Technical aspects and implementation details

The scope providers are Python callables accepting obj, attr, obj_ref:

  • obj : the object representing the start of the search (e.g., a rule, likeMyAttribute in the example above, or the model)
  • attr : a reference to the attribute (e.g. ref in the first example above)
  • obj_ref : a textx.model.ObjCrossRef - the reference to be resolved

The scope provider return the referenced object (e.g. a MyInterface object in the example illustrated in the Motivation and Introduction above (or None if nothing is found; or a Postponed object, see below).

The scope provider is responsible to check the type and throw a TextXSemanticError if the type is not OK.

Scope providers shall be stateless or have unmodifiable state after construction: this means they should allow to be reused for different models (created using the same meta-model) without interacting with each other. This means, they must save their state in the corresponding model, if they need to store data (e.g., if they load additional models from files during name resolution, they are not allowed to store them inside the scope provider.

Models with references being resolved have a temporary attribute _tx_reference_resolver of type ReferenceResolver. This object can be used to resolve the object. It contains information, such as the parser in charge for the model (file) being processed.

Note

Scope providers as normal functions (def <name>(...):...), not accessing global data, are safe per se. The reason to be stateless, is that no side effects (beside, e.g., loading other models) should influence the name lookup.

The state of model resolution should mainly consist of models already loaded. These models are stored in a GlobalModelRepository class. This class (if required) is stored in the model. An included model loaded from another including model "inherits" the part of the GlobalModelRepository representing all loaded models. This is done to (a) cache already loaded models and (b) guarantee, that every referenced model element is instantiated exactly once. Even in the case of circular inclusions.

Scope providers may return an object of type Postponed, if they depend on another event to happen first. This event is typically the resolution of another reference. The resolution process will repeat multiple times over all unresolved references to be resolved until all references are resolved or no progress regarding the resolution is observed. In the latter case an error is raised. The control flow responsibility of the resolution process is allocated to the model.py module.

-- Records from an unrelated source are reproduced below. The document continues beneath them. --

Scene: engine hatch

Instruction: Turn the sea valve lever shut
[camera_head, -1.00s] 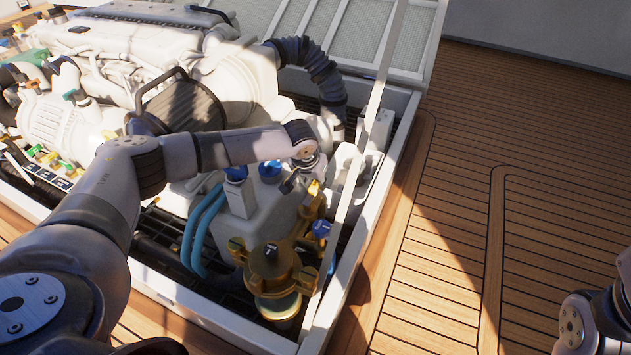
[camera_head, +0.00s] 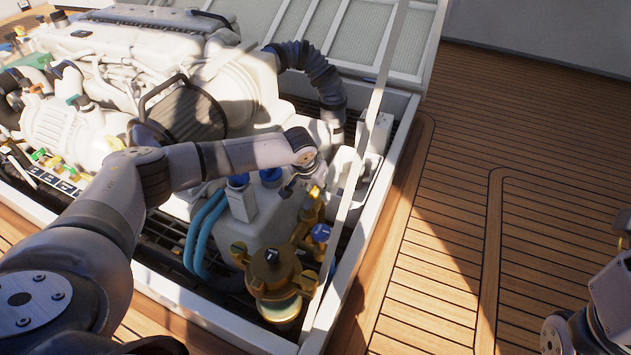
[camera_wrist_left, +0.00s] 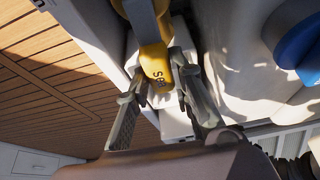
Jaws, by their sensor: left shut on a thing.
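The sea valve lever is a yellow handle marked "SEA" (camera_wrist_left: 155,66); in the head view a small yellow piece of it (camera_head: 316,191) shows just above the brass fittings. In the left wrist view the two fingers of my left gripper (camera_wrist_left: 170,92) stand on either side of the yellow end and are shut on it. In the head view the left gripper (camera_head: 303,183) is small and partly hidden by its wrist. The valve body under the lever is hard to make out.
A brass strainer (camera_head: 272,270) stands in front of the lever, with a blue-handled fitting (camera_head: 320,232) beside it. Blue hoses (camera_head: 203,230) and the white engine (camera_head: 120,60) lie left. A pale upright strut (camera_head: 362,140) passes close to the right. The teak deck (camera_head: 450,250) is clear.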

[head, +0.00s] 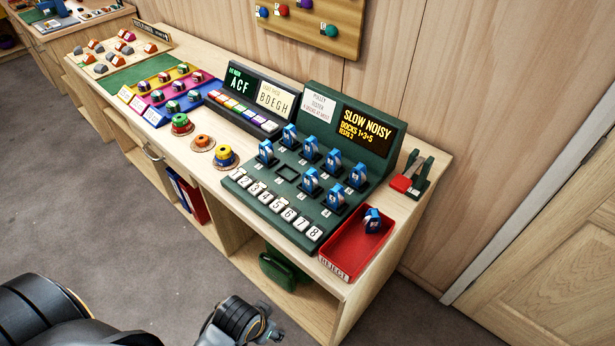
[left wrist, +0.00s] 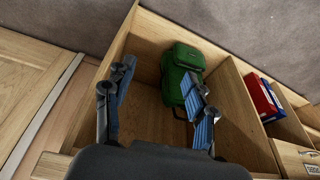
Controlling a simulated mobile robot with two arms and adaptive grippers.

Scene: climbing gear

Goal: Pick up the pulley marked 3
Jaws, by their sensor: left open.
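Several blue pulleys stand in slots on a dark green test board (head: 287,203), in a back row such as this pulley (head: 289,136) and a front row such as this pulley (head: 311,180). The front row has one empty slot (head: 287,173). One more blue pulley (head: 372,220) lies in the red reject tray (head: 349,248). The marks on the pulleys are too small to read, so I cannot tell which is 3. My left gripper (left wrist: 157,75) is open and empty in the left wrist view, facing the open shelf below the bench, away from the pulleys. My right gripper is not visible.
Numbered white keys (head: 281,205) line the board's front. A display (head: 366,125) reads "SLOW NOISY". The floor in front is clear.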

Using the scope provider to modify a model

Model creation by the metamodel (loading the model) is divided into a set of strictly ordered activities. Understanding that order makes it clear where in the metamodel and its configuration (e.g., scope providers or object processors) it is allowed to modify the model itself and what has to be taken into account.

The following image sketches these ordered activities: model_from_file_or_str.pu

The image illustrates that, while resolving references, all directly modeled objects are already loaded and instantiated. Scoping takes place after the model is completely parsed. Thus, while resolving references you can rely on the assumption that all model elements already exist.

It also shows, that objects processors kick in when all references are resolved. That means that no references are resolved any more after or while the first object processor has been executed. One exception is when calling object processors for match rules (e.g. regular expressions or rules like 'ID'): these processors are called bottom up during model construction. Those object processors should generally be a very simple, usually just a type conversions so they don't need a fully constructed model. Other object processors (i.e. those operating on common rules) are called, as depicted above, on a constructed model, in bottom up fashion.

Note

While resolving references, user classes have modified attr-methods (__setattr__, __getattr__, __delattr__, and __getattribute__) in order to enable user classes with modified/restricted attribute access, like classes employing __slots__ (see Custom classes).

Use case: reference data in non-textx models

If you want to reference an element not directly modelled (instantiated), you need to instantiate or load this element or information somewhere. This information can be, e.g., information from a non-textx model, such as a JSON file (see: test_reference_to_nontextx_attribute.py). Since you need to resolve a reference (e.g. to an [OBJECT] in the given example), you cannot rely on object processors, since they are executed after reference resolution. Thus, scope providers need to take care of that (e.g., take care of loading the JSON data).

Use case: reference data "defined by references"

You may have the use case, that you want to define/instantiate objects by referencing them (on the fly). This may happen, if your meta model allows to define a model element by referencing it (like PlantUML is doing for, e.g., classes). In that case your scope provider creates (invents) model elements.

If you then require to reference these model elements "defined by a reference" by another "non-inventing reference", you must take into account that these elements may have not yet been created. This can be achieved in the same way as handling unresolved references in a scope provider (with the Postponed mechanism). This use case was motivated by #167.

An example of such a meta model is given in tests/test_model_modification_through_scoping.py: Here you can

  • define Persons explicitly (existence) and
  • reference two persons which know each other (relationship). Moreover, referencing a nonexistent persons (all person explicitly defined by the grammar have been created at the time of reference resolving) will create an additional (new) person (and, thus, modify the model).

In an extension of the grammar we then also allow

  • to greet persons. This also happens by referencing a person (like for the "knows"-relationship). But this time, nonexistent persons shall not be created, but should yield a referencing error.

    Implementation: Since it is unclear if a nonexistent person may be created by a not yet resolved "knows"-relationship reference, we have to postpone the resolution of a failed greeting (return Postponed). The reference resolution mechanism will detect if a state is reached with only postponed references and will then raise an error, as expected.